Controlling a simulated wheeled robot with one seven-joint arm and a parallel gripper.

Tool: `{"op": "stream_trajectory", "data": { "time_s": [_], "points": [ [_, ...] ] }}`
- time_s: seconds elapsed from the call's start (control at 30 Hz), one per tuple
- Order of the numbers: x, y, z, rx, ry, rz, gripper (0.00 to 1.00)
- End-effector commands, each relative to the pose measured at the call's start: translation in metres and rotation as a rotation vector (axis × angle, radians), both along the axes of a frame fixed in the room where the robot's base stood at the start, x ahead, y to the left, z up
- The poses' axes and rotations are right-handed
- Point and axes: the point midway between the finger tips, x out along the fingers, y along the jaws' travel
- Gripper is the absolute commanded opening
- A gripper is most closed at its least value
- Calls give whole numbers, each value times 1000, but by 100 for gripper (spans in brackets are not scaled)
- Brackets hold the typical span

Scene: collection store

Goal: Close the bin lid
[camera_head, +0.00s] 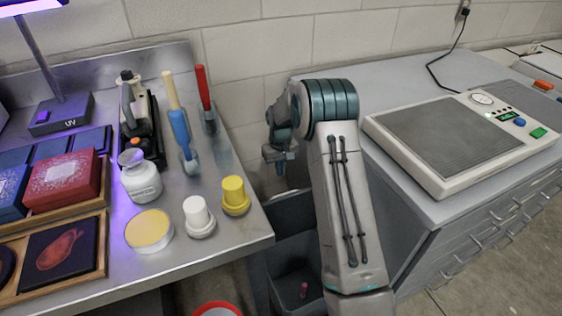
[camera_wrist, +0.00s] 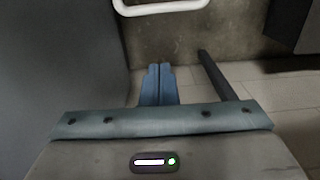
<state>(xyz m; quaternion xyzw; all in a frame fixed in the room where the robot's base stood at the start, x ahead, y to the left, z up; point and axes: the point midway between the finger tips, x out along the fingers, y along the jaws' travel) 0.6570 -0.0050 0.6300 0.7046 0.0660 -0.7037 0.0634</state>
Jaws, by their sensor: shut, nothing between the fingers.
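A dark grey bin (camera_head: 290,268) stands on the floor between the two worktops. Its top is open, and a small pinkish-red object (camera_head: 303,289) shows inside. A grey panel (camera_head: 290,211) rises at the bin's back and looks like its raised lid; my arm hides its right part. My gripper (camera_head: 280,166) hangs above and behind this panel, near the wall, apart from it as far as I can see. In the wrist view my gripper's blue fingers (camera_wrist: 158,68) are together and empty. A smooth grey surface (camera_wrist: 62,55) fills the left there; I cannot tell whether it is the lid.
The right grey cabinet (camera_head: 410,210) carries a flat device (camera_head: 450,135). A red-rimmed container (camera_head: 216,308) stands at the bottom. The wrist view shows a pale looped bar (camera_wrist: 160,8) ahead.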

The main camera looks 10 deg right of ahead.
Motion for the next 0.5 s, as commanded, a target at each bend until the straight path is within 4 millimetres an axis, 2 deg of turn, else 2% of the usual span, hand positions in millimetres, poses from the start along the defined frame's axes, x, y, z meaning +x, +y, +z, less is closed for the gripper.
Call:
##############################
Stated exercise ▸ Your task is to repeat the material above exactly, without its pictures.

Solution to the problem ▸
Controlling a simulated wheeled robot with one seven-joint arm and a parallel gripper.

Tool: `{"op": "stream_trajectory", "data": { "time_s": [_], "points": [ [_, ...] ] }}`
- time_s: seconds elapsed from the call's start (control at 30 Hz), one per tuple
- Order of the numbers: x, y, z, rx, ry, rz, gripper (0.00 to 1.00)
- End-effector commands, each relative to the pose measured at the call's start: translation in metres and rotation as a rotation vector (axis × angle, radians), both along the axes of a frame fixed in the room where the robot's base stood at the start, x ahead, y to the left, z up
- The poses' axes and rotations are right-handed
- Point and axes: the point midway between the finger tips, x out along the fingers, y along the jaws' travel
- Gripper is the absolute commanded opening
- A gripper is most closed at its least value
- Calls give whole numbers, each value times 1000, but by 100 for gripper (spans in brackets are not scaled)
- Brackets hold the typical span

Scene: collection store

Goal: Close the bin lid
[camera_head, +0.00s] 
[camera_wrist, +0.00s] 
<state>(xyz m; quaternion xyzw; all in a frame fixed in the room where the robot's base stood at the start, x ahead, y to the left, z up; point and axes: the point midway between the finger tips, x out along the fingers, y along the jaws' travel) 0.6570 -0.0050 0.6300 0.7046 0.0660 -0.7037 0.0634</state>
Jaws, by their sensor: shut, nothing between the fingers.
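A dark grey bin (camera_head: 290,268) stands on the floor between the two worktops. Its top is open, and a small pinkish-red object (camera_head: 303,289) shows inside. A grey panel (camera_head: 290,211) rises at the bin's back and looks like its raised lid; my arm hides its right part. My gripper (camera_head: 280,166) hangs above and behind this panel, near the wall, apart from it as far as I can see. In the wrist view my gripper's blue fingers (camera_wrist: 158,68) are together and empty. A smooth grey surface (camera_wrist: 62,55) fills the left there; I cannot tell whether it is the lid.
The right grey cabinet (camera_head: 410,210) carries a flat device (camera_head: 450,135). A red-rimmed container (camera_head: 216,308) stands at the bottom. The wrist view shows a pale looped bar (camera_wrist: 160,8) ahead.

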The main camera looks 10 deg right of ahead.
Motion for the next 0.5 s, as commanded, a target at each bend until the straight path is within 4 millimetres an axis, 2 deg of turn, else 2% of the usual span, hand positions in millimetres, poses from the start along the defined frame's axes, x, y, z meaning +x, +y, +z, less is closed for the gripper.
Call:

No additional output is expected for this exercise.